Tuesday, May 26, 2009
Tuesday, May 19, 2009
When a child learns that a new brother or sister will soon be invading his/her family, fears begin to build up inside. More often than not, a child is not able to put words to those fears or explain how they are feeling, and this is when a book like Baby, Baby Blah Blah Blah would come in handy.
Emily is a list maker, and when she is told that her mother is pregnant, the fears begin to grow bigger than her mom's belly. She's had enough and goes to her room to create a list of good baby things as well as bad baby things. Sharing this list with her parents opens up a dialogue and allows the parents to calm her fears... until the surprise twist at the end!

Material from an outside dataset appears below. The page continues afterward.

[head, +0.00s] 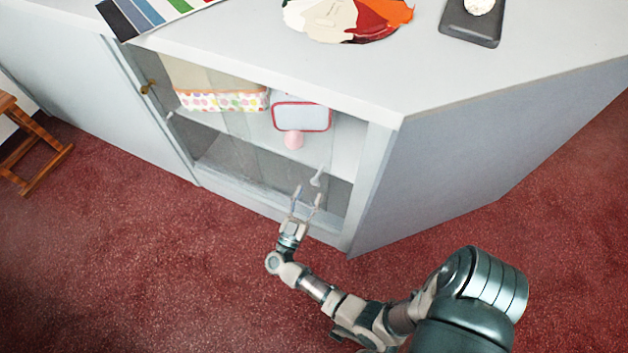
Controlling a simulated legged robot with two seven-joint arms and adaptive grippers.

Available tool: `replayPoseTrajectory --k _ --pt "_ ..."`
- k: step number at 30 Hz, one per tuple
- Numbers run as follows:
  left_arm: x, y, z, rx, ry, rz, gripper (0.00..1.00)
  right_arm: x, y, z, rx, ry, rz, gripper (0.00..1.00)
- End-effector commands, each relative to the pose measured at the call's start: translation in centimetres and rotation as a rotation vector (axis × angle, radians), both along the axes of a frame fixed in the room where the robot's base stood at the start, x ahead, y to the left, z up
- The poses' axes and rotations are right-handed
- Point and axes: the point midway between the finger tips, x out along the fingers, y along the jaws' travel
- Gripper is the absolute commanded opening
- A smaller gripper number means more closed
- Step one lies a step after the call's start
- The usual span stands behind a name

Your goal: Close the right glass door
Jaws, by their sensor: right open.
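The counter's cabinet (361,190) has a glazed front facing the red floor. Clear glass (240,150) covers at least part of the opening; its panel edges are faint, so I cannot tell exactly how far the right glass door stands open. A small pale handle (316,178) shows near the right side of the opening. My right gripper (307,197) is open and empty, just in front of the lower right of the opening, with its fingertips just below the handle. I cannot tell whether it touches the handle or glass. My left gripper is out of view.
Inside the cabinet are a dotted box (222,101) and a red-rimmed white item (302,117). Paint swatches (345,18) and a dark tray (470,25) lie on the countertop (250,55). A wooden stool (45,160) stands left; the carpet in front is clear.

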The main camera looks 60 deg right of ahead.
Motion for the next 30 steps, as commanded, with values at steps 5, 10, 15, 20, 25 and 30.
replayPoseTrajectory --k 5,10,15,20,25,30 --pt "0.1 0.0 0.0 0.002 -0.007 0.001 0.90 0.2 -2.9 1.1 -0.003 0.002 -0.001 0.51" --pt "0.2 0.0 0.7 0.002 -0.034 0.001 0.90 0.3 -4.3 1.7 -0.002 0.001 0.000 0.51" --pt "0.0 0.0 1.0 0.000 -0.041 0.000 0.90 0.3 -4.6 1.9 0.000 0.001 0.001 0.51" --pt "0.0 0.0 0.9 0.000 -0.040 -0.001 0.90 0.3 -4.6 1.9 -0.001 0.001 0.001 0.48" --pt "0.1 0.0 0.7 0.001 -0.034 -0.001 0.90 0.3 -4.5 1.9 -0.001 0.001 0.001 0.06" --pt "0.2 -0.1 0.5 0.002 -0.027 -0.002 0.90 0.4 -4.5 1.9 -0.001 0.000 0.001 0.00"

Emily's sidekick hamster provides chuckles throughout. And the illustrations by Francesca Chessa enliven the pages with childlike exuberance depicting the highs and lows of Emily's mixed emotions.
Pair this with How to be a baby, by me the big sister by Sally Lloyd-Jones. Both have female main characters, but are good at expressing the concerns of older children anticipating the arrivial of a baby sibling. I'm still looking for good "new baby" books with male main characters!!!
Monday, May 18, 2009
It seems to me that I have been reviewing an awful lot of cat books lately, so I am a bit hesitant including one more, but I simply HAVE to mention Posy by Linda Newbery and Catherine Rayner. This book was actually suggested to me by one of my preschool storytime kids! The adorable illustrations enliven the clever text that is just begging to be read aloud. Next time you are in the library or at a bookstore, be sure to check out Posy!
Friday, May 8, 2009
Sheep Blast Off! by Nancy E. Shaw
Michigan author Nancy Shaw has been writing 'the sheep books' since 1986 when "Sheep in a Jeep" debuted. Book seven in the series takes the sheep into outerspace. A spaceship lands nearby and the loveably goofy sheep end up blasting off. This latest book is a fun romp with Shaw's hillarious illustrations that hold a story of their own. The sheep books are written so that they are easy for beginning readers, making use of a large font, rhyming text and simple words. Check them all out!
Papa, Please Get the Moon for Me by Eric Carle
Children love Eric Carle's bold illustrations, and this book is no exception. Not only does the story begin to explain the changes in the moon to the very young, but it is also a touching story of a father who will go so far as to climb a ladder to get the moon for his daughter. A tender story to share with your young child.
Joey and Jet in Space by James Yang
This is one of my "new" favorite books, and it's actually a few years old! Joey and Jet are playing in space when Jet finds a bone and disappears. Joey travels around looking for Jet, asking robots and spaceships and even checking around plants. It is a visually appealing story told in short words and phrases. Great for the toddler/preschool crowd!
How to Catch a Star by Oliver Jeffers
How do you catch a star? Jeffer's little boy tries everything from jumping to attempting to lasso the star. Nothing works and the boy becomes very sad and walks near the beach where he sees a reflection of a star in the water. Of course he can't grab that one either, but he does find a starfish nearby and is last seen reading a book to it. This book reminded me of others (i.e. Papa, please get the moon for me; Kitten's first full moon ) but it still felt like it's own story. My only problem is that the boy took the starfish away from the sea!!! There had to be some other "star" he could find?!?
Mars Needs Moms! by Berkeley Breathed
Berkeley Breathed, who brought us Opus and Bloom County, has created a yet another wonderful book for young readers. The mother and child disagree, like most mothers & children will do; the boy is sent to bed without supper and his mom feels horrible about it. Milo falls fast asleep and is awakened by Martians stealing mothers! Soon, Milo learns that mother's really are special and the book illustrates the lengths of unconditional love. ***Warning, there is a part in the story where the child thinks his mother may die and this can be distressing for young readers/listeners!!! She is fine, but still - worry can lead to panic!
Tuesday, May 5, 2009
I'm afraid this book is going to get missed, and I so wish that it wouldn't. Denise Brennan-Nelson is a Michigan children's author who needs attention! Brennan-Nelson posses a unique skill: the ability to teach adults as well as children with the words she writes and stories she tells. Willow is no exception.
There art books like Patrick McDonnell's Art, Antoinette Portis' Not a Stick and The Dot by Peter Reynold's that help nurture a child's creativity, but there are few that awaken lost creativity in adults. Willow is a free spirit with a mind of her own and lots of creativity to spare. Unfortunately her art teacher is a curmudgeon who attemps to stifle Willows flare. Willow, oddly enough, does not bend, and Miss Hawthorn's exterior melts enough to allow a spark of life to glow.
Excellent for K-3rd grade. Older children, or those reading on their own, might be interested in Clementine by Sara Pennypacker or Lois Lowry's Gooney Bird Greene.